## Data for the task
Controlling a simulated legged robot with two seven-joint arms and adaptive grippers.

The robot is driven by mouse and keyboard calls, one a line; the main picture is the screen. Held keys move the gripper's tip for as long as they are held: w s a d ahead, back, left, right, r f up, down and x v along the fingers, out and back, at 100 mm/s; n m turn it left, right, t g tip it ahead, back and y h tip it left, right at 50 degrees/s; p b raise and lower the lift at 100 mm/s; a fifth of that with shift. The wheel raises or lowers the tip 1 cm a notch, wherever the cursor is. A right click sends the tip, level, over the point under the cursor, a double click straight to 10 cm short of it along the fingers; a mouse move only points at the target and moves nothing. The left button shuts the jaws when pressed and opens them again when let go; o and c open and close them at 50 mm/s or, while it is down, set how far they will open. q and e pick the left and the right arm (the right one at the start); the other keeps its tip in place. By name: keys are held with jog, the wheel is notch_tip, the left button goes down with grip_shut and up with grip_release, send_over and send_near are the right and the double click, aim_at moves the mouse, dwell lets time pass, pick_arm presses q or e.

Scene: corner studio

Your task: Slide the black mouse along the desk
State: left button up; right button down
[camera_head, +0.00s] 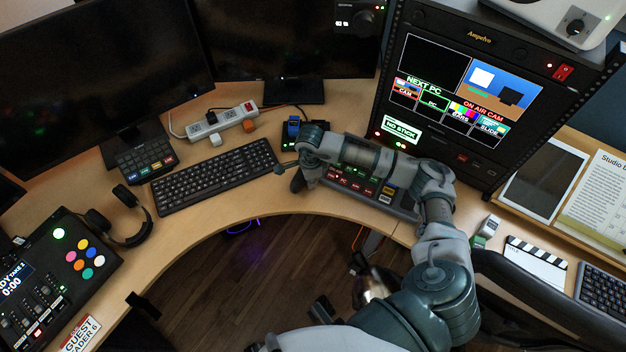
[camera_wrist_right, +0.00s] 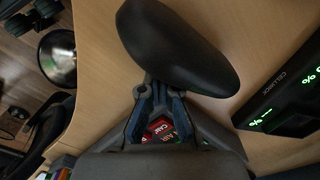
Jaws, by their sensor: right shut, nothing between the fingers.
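The black mouse (camera_wrist_right: 180,45) lies on the wooden desk in the right wrist view, a smooth dark oval directly ahead of my right gripper (camera_wrist_right: 155,88). The gripper's fingers are shut with nothing between them. The fingertips are at the mouse's near edge; I cannot tell whether they touch it. In the head view my right gripper (camera_head: 287,170) is low over the desk, just right of the black keyboard (camera_head: 214,177). There the arm makes the mouse hard to make out. My left gripper is not in view.
A box with green digits (camera_wrist_right: 290,108) stands right of the mouse in the right wrist view. A control panel with lit buttons (camera_head: 352,180) lies under my right forearm. The desk's curved front edge (camera_head: 245,214) is close. Headphones (camera_head: 122,215) lie left of the keyboard.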

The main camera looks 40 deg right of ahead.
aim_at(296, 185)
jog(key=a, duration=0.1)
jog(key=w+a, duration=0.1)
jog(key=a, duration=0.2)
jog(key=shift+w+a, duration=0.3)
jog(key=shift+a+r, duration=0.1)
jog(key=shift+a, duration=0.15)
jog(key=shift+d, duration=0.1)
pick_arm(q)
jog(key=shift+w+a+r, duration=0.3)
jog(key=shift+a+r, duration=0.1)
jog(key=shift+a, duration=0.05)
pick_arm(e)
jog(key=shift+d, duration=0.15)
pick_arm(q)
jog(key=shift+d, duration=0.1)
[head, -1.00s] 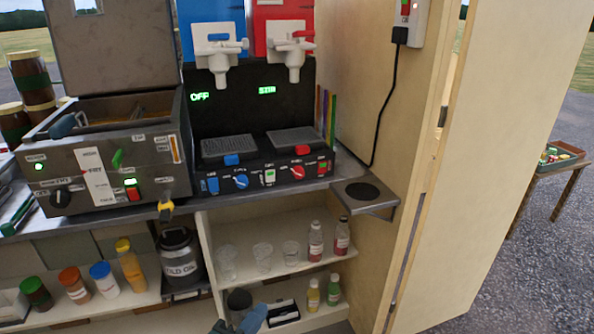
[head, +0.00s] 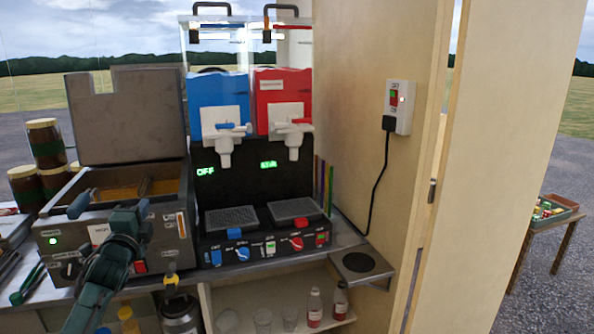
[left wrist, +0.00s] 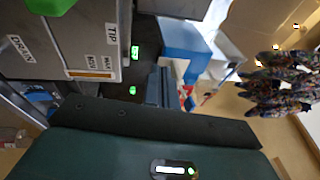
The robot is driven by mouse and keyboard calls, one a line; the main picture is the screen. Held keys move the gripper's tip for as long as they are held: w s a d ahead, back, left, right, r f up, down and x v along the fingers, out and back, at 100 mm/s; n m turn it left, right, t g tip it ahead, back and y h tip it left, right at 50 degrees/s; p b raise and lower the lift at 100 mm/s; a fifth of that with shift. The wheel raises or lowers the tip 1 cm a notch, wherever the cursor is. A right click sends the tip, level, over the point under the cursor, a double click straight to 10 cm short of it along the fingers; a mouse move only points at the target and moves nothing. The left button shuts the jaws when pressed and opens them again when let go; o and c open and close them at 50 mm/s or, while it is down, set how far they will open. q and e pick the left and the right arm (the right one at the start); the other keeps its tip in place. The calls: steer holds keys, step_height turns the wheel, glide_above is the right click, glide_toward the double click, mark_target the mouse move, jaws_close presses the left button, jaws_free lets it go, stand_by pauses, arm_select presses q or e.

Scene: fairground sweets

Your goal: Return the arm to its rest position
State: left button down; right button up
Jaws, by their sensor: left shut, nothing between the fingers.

## Goal of the exercise
Give again only the lines of the material above that run from the one with "Scene: fairground sweets" through the end, both included, exactly as they appear.

## Expected output
Scene: fairground sweets

Your goal: Return the arm to its rest position
State: left button down; right button up
Jaws, by their sensor: left shut, nothing between the fingers.

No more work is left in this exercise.